On my 4K TV, with a gamepad in hand, the 2160p/60 fps gaming sensation was absolutely incredible. Visually rich fare like Metro Exodus, Control, and Guardians of the Galaxy felt almost identical to local rendering, without any moments where my game feed stuttered, glitched, or suffered from any compression-related artifacts. This is not the same as saying that my gameplay felt like it was truly up to a pristine, pixel-perfect 4K signal, however. Instead, I compare it to how fast-moving gameplay tends to look "crisp enough" on my 4K panel even when resolutions are scaled to 1800p or are sweetened by upscaling systems like FSR or DLSS. And in terms of latency, all of this felt at least on par with my best 1080p Stadia tests on that service's official gamepad, if not sometimes snappier.
Suitable for single-player twitchiness
Conversely, that 30 ms of additional GeForce Now latency hit me harder when I tried playing mouse-and-keyboard fare on my 120 fps monitor. The higher refresh rate was certainly noticeable, but until Nvidia unlocks a server closer to my home, like the one that fuels my normal GeForce Now founders tier sessions at 1080p, which usually max out at 10 ms of latency, I'm left with a tiny-but-noticeable gap between mouse movement and aim alignment. With this newer service's distance from my home, I can't expect to substantially compete in the lower-fidelity, higher-refresh games I tested, which include Apex Legends and Counter-Strike.

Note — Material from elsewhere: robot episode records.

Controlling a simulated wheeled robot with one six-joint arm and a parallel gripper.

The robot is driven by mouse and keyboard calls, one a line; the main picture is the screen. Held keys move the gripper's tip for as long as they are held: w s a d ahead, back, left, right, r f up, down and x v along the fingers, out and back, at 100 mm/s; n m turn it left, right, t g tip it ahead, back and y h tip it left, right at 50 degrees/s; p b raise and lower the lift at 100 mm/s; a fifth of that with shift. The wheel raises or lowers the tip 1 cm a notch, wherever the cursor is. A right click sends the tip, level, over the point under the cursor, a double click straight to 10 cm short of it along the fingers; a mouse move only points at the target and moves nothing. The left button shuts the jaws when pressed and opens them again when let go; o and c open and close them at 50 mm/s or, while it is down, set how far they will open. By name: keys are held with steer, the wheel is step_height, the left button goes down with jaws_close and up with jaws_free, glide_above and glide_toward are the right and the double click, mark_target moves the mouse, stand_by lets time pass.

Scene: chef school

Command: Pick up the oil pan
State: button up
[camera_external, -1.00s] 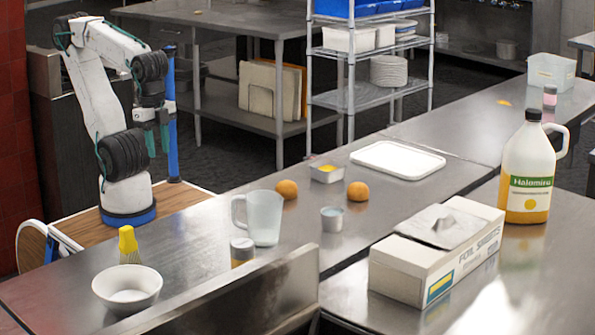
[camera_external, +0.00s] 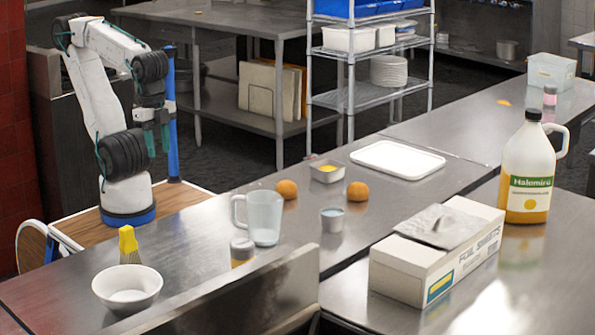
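My gripper (camera_external: 157,148) hangs fingers-down at the left, beyond the counter's far edge and well away from the pan. Its two teal fingers appear apart with nothing between them. A small round metal cup with pale contents (camera_external: 332,220) stands nearer on the counter.
Orange fruits (camera_external: 287,189) (camera_external: 357,191) flank the pan; a white tray (camera_external: 398,160) lies right of it. A clear measuring jug (camera_external: 263,218), lidded jar (camera_external: 242,252), white bowl (camera_external: 127,288), brush (camera_external: 129,244), foil box (camera_external: 436,260) and large jug (camera_external: 529,172) stand around.

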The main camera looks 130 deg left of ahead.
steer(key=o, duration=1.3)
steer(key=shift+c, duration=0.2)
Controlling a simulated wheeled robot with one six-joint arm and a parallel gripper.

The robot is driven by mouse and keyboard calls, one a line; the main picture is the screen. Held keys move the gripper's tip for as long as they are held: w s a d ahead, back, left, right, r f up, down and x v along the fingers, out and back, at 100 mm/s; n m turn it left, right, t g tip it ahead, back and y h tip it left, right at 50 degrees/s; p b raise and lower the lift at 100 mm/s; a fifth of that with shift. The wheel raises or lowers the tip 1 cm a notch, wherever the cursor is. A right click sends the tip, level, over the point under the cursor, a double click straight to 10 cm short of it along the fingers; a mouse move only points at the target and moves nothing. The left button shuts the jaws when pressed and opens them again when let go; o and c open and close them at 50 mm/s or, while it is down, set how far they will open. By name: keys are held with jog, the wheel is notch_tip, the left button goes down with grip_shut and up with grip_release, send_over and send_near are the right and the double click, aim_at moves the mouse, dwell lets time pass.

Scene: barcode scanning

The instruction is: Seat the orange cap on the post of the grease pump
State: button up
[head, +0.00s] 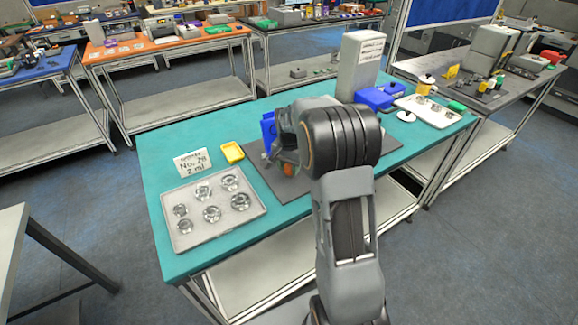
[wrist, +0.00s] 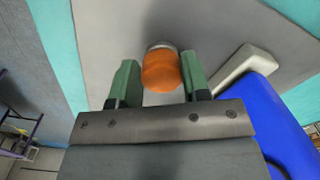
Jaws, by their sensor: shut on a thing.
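The orange cap (wrist: 160,74) sits between the two green fingers of my gripper (wrist: 159,80) in the wrist view, and the gripper is shut on it. A grey metallic rim (wrist: 160,46) shows just beyond the cap; I cannot tell whether it is part of the cap or the post. In the head view a small orange patch, likely the cap (head: 288,169), shows low beside my arm over the grey mat. A blue body with a pale arm (wrist: 240,112), perhaps the grease pump, is close to the right of the gripper. My arm hides most of this area in the head view.
The teal table (head: 160,160) carries a grey mat (head: 262,178). A tray (head: 188,232) of several round clear pieces, a sign (head: 192,163) and a yellow dish (head: 232,152) are at left. A tall grey box (head: 360,62), blue box (head: 376,98) and white tray (head: 427,113) stand behind.

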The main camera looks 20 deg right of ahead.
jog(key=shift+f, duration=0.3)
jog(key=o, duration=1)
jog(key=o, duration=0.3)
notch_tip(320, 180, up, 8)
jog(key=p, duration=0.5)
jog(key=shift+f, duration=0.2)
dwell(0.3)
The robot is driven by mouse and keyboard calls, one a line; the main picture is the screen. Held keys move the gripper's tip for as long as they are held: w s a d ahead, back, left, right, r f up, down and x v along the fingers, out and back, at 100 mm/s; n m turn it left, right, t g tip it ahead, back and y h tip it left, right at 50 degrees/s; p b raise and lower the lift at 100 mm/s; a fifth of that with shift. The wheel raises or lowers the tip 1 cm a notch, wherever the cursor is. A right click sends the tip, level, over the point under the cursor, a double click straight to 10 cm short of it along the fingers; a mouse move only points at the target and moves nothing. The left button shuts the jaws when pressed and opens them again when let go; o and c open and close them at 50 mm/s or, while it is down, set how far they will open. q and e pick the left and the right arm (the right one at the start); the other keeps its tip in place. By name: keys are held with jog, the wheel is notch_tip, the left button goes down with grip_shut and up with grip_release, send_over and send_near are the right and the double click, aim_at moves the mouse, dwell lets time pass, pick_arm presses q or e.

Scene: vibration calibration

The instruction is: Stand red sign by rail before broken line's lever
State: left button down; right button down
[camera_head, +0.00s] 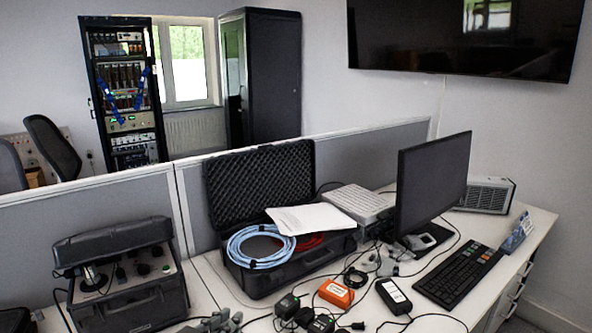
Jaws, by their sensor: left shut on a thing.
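I see no red sign, no rail and no lever that I can make out in the head view. The one bright red-orange thing is a small box (336,293) lying on the white desk (232,297), with cables around it. I cannot pick out my left gripper clearly among the dark and grey shapes along the lower edge. What its jaws hold does not show. My right gripper does not show.
An open black case (262,282) holds a blue cable coil (240,250) and papers (311,218). An instrument case (130,300) stands left. A monitor (432,180), keyboard (460,276) and small blue-white stand (518,232) are right. Loose cables and adapters crowd the desk front.

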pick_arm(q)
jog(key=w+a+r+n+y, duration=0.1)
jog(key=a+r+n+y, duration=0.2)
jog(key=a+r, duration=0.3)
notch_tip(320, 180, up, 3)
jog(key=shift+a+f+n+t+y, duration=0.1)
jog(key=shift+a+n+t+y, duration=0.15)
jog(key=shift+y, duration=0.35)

To be clear, that's not the same as saying that the service is unplayable with mouse-and-keyboard fare—but rather that the insane skill ceiling of competitive shooters is beyond this specific streaming-latency scenario. Twitchy single-player shooters, on the other hand, scream on Geforce Now 3080 with adequate response times and deliciously fluid 120 fps refresh rates, as confirmed by brief dives into Doom Eternal and Deathloop. (Honestly, you can likely run your favorite competitive shooter on a potato laptop with all settings turned to zilch and get adequate performance, anyway.)In my personal use case, my biggest complaint boils down to usability, not latency. At any time, Nvidia GeForce Now can stick you into an awkward PC interface, one that requires gamepad shortcuts to finagle if you're not using a mouse and keyboard, whether because Nvidia's servers didn't download a recent patch or because something on your specific gaming account didn't sync properly. It's wildly inelegant compared to the it-just-works appeal of every rival service mentioned in this article thus far.

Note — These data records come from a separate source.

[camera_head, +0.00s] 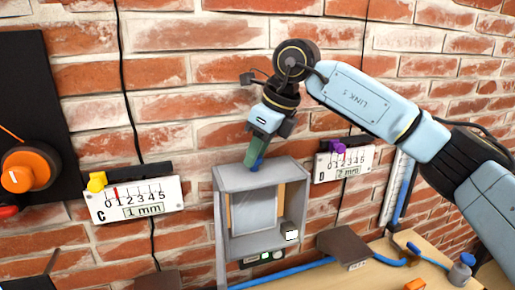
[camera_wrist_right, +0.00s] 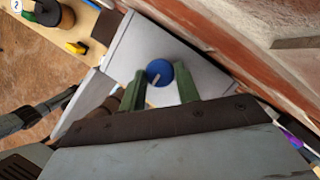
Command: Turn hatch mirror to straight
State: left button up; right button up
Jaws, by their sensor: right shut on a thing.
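The grey hatch box (camera_head: 263,174) is fixed to the brick wall, its open front showing a pale mirror panel (camera_head: 254,211) inside. A blue knob (camera_head: 258,163) sits on the box's top. My right gripper (camera_head: 253,156) comes down onto it from above. In the right wrist view, its green fingers (camera_wrist_right: 160,84) are shut on the blue knob (camera_wrist_right: 158,70), one on each side. A pale pointer line on the knob slants in that view. The mirror's exact angle is hard to tell. My left gripper is not in the head view.
Gauge C (camera_head: 134,200) with a yellow marker is left of the box; gauge D (camera_head: 343,163) with a purple marker is right. A black panel with an orange dial (camera_head: 30,171) is far left. A wooden bench (camera_head: 440,277) with a brown block (camera_head: 343,243) lies below right.

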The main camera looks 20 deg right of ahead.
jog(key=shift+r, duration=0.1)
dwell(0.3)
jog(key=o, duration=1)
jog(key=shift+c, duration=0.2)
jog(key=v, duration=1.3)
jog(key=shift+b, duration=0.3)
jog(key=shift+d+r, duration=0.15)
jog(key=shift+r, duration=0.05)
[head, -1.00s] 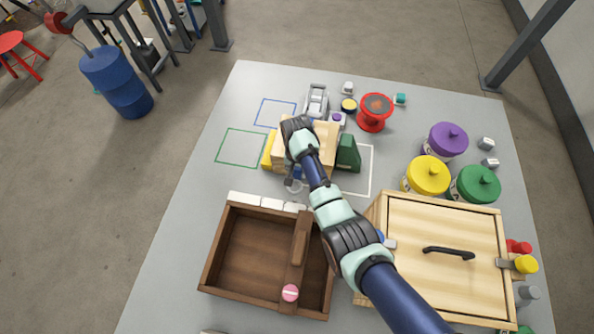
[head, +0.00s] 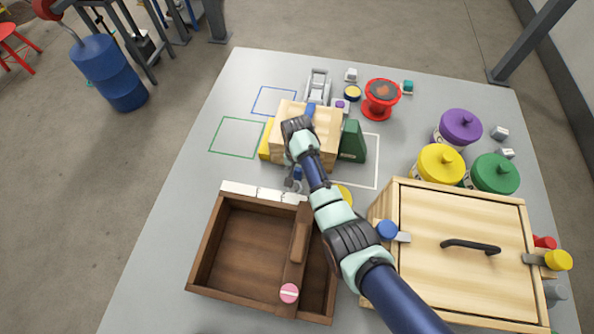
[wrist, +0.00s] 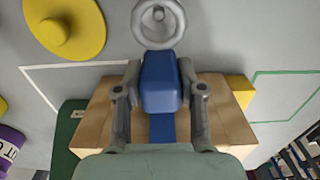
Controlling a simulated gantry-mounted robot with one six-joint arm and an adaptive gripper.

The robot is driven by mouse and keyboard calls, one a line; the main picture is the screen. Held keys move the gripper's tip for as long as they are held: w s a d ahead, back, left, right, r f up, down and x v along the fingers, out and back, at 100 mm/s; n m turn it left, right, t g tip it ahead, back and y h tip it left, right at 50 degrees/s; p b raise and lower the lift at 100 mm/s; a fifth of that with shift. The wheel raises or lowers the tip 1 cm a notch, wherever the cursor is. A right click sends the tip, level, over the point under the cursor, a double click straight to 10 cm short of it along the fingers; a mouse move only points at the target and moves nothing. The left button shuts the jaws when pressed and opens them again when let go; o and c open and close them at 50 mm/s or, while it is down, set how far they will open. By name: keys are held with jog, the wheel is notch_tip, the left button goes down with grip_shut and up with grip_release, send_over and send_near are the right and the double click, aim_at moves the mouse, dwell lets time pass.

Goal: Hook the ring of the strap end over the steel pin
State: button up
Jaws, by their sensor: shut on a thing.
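My gripper (wrist: 161,95) is shut on the blue strap end (wrist: 161,80), with a finger on each side of it. The grey ring (wrist: 137,24) sticks out past the fingertips, its flat face toward the wrist camera. In the head view my gripper (head: 297,178) is on the near side of the light wooden block (head: 325,125), and my arm partly covers it. The blue strap (head: 310,111) shows again on top of the block's far side, and in the wrist view it runs back from the strap end.
A green block (head: 352,142) and a yellow block (head: 266,142) flank the wooden block. A yellow lid-like disc (wrist: 65,24) lies near the ring. A brown open box (head: 208,245) and a lidded wooden box (head: 430,215) stand nearer. Green-outlined table space (head: 236,137) at left is free.

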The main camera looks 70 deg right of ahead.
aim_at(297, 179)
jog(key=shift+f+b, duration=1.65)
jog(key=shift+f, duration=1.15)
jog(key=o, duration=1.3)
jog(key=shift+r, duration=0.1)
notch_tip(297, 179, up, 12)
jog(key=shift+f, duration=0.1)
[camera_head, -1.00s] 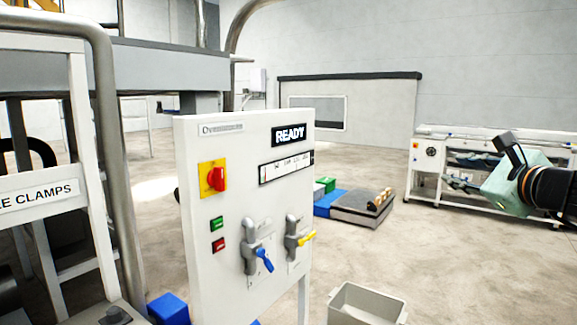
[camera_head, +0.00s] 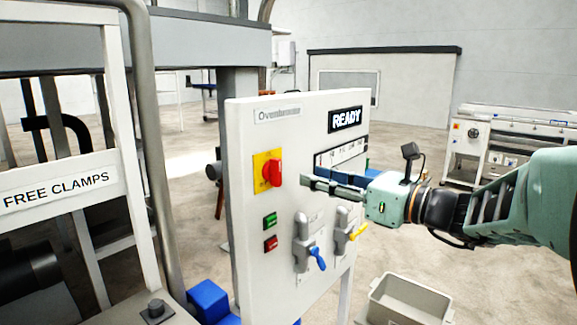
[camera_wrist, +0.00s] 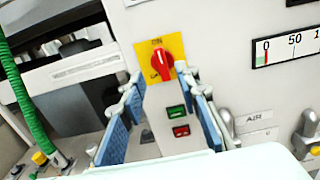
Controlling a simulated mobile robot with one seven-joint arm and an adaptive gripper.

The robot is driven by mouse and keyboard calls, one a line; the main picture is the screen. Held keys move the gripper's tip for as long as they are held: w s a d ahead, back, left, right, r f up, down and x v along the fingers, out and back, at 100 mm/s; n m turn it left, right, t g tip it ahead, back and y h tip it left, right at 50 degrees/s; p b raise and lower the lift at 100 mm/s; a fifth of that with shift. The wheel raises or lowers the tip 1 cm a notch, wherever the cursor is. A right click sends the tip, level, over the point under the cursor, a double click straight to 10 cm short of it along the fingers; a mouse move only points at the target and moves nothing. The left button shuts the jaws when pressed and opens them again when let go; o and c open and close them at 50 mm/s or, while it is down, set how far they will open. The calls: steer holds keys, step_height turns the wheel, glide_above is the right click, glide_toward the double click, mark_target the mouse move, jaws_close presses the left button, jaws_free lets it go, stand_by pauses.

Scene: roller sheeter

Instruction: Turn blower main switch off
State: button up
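A red rotary switch (camera_head: 272,173) sits on a yellow plate on the white control panel (camera_head: 245,225). In the wrist view the red switch (camera_wrist: 162,66) lies ahead of and between my fingertips, its handle roughly upright with a slight tilt. My gripper (camera_head: 308,180) comes from the right, in front of the panel and just right of the switch. The wrist view shows my gripper (camera_wrist: 167,88) open and empty, blue-padded fingers apart. I see no contact with the switch.
Below the switch are a green button (camera_head: 270,220) and a red button (camera_head: 271,243). Blue (camera_head: 317,258) and yellow (camera_head: 357,231) valve handles stick out lower right. A READY display (camera_head: 345,119) and a gauge (camera_wrist: 290,47) are nearby. A grey bin (camera_head: 405,300) stands on the floor.

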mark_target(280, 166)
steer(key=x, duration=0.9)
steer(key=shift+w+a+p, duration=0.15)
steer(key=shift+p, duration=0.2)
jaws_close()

This issue goes doubly for any accounts with 2FA applied (which we strongly recommend). On any of the Nvidia service's tiers, from free to 3080, I'm forced to manually reenter and confirm a storefront's credentials nearly every time I boot a new game—and I have to do so while mousing around a PC-like screen, since I'm remotely connecting to an Nvidia PC. This is annoying enough when I'm sitting at my own PC with a mouse and keyboard. On a living room set-top box, it's outright aggravating.Then again, Nvidia is arguably doing the proper thing on a security level. You can nix 2FA on your accounts to have their remote systems more seamlessly remember your gaming accounts if you really want... but you shouldn't. When pressed on whether Nvidia will ever figure this out in a way that splits the difference between convenience and account security, an Nvidia rep offered the following response: "We don’t control the saving of accounts/passwords. For many users it works fine, but occasionally, accounts with 2FA will need to login repeatedly. We are working to improve this, but have no announcements at this time."
Is the power worth the clunkiness?
GeForce Now's interface clunkiness is truly the point by which you should measure whether this service is worth your time. In particular, using GeForce Now at any of its price tiers means being left with a question mark of which of your games is compatible. For example, only Steam supports a "scan your public profile for game purchases" button-tap to add its games to your GeForce Now library. Every other storefront requires that you manually type in and search for compatible games.
Its default interface spotlights brand-new additions to the GeForce Now compatibility library on a semi-regular basis, but even to this day, Nvidia refuses to simply publish a searchable index of which games it supports, let alone connect that list to an API that you could neatly scan as either a prospective new user or someone who wants to see what additions it's gotten. Instead, interested users have to search for news blogs who publish SEO-leaning lists, and there's no guarantee those have been updated as of whenever you conduct your search.
There certainly is an ideal use case for GeForce Now: someone who has a ho-hum gaming system of some sort for catch-all fare (perhaps a Switch, base last-gen console, or older gaming-friendly laptop) and can live with GeForce Now's limited selection and dumb interface. Swallow those compromises, and you have the industry's best price-to-performance ratio for cloud gaming by a massive stride, well past the Xbox Series X-caliber servers in select Game Pass Ultimate regions. Plus, whatever games you buy and use on GeForce Now will come with you to any prospective PC purchases, be those high-end machines of the future or, say, super-portable curios like the Steam Deck.If you fit into that relatively narrow gap of hunger for compromised, high-end PC power, you might as well give six months of GeForce Now 3080 a shot—especially since that span of time will get you through the upcoming fall and winter, which are great times to huddle up next to a hot, overworked Ethernet connection and keep warm by the frame rates.